Vectors which combine or sum to a vector contained in a vector space are also in the vector space?

Question

From every definition of a vector space, V, it's clear that if $\mathbf v,\mathbf u \in V$ then $ \mathbf v+\mathbf u \in V$. But does the reverse implication also hold? i.e. is it the case that if $ \mathbf v+\mathbf u \in V$ then $\mathbf v, \mathbf u \in V$?

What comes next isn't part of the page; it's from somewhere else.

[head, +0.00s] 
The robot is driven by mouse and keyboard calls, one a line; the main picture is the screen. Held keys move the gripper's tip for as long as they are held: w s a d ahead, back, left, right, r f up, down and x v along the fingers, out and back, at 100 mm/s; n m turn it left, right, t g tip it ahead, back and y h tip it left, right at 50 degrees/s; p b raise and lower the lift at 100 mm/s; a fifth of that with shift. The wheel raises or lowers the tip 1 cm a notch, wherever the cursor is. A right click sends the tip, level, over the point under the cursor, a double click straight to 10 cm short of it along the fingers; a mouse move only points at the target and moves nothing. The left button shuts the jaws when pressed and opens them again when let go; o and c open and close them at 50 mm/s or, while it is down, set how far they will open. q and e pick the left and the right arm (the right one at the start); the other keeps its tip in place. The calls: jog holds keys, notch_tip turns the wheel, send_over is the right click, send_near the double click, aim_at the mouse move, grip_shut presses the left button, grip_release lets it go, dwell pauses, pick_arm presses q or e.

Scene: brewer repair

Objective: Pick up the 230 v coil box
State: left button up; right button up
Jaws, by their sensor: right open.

Similarly for any linear combination of vectors in V, is it the case that if $\alpha \mathbf v + \beta \mathbf u \in V$ then $\alpha \mathbf v, \beta \mathbf u \in V$ for any $\alpha, \beta \in \Bbb{R}$?

Answer 1

No, consider $E = \mathbb{R^2}$. Let $\vec{i} = (1,0)$ and denote by $V$ the vector space generated by $\vec{i}$. We have $V = \{(t,0), t \in \mathbb{R} \}$.

Now if $\vec{u} = (1,1)$ and $\vec{v} = (1,-1)$, then $\vec{u} + \vec{v} = (2,0)$, so that $\vec{u} + \vec{v} \in V$, yet $\vec{u} \notin V$ and $\vec{v} \notin V$.

Answer 2

The answer is no.

Consider the vector space of polynomials of degree less than or equal $3$.

$ x^4+x^2+1$ and $ -x^4+x^2+1$ are not in your vector space but if you add them the result $2x^2+2$ is in your vector space.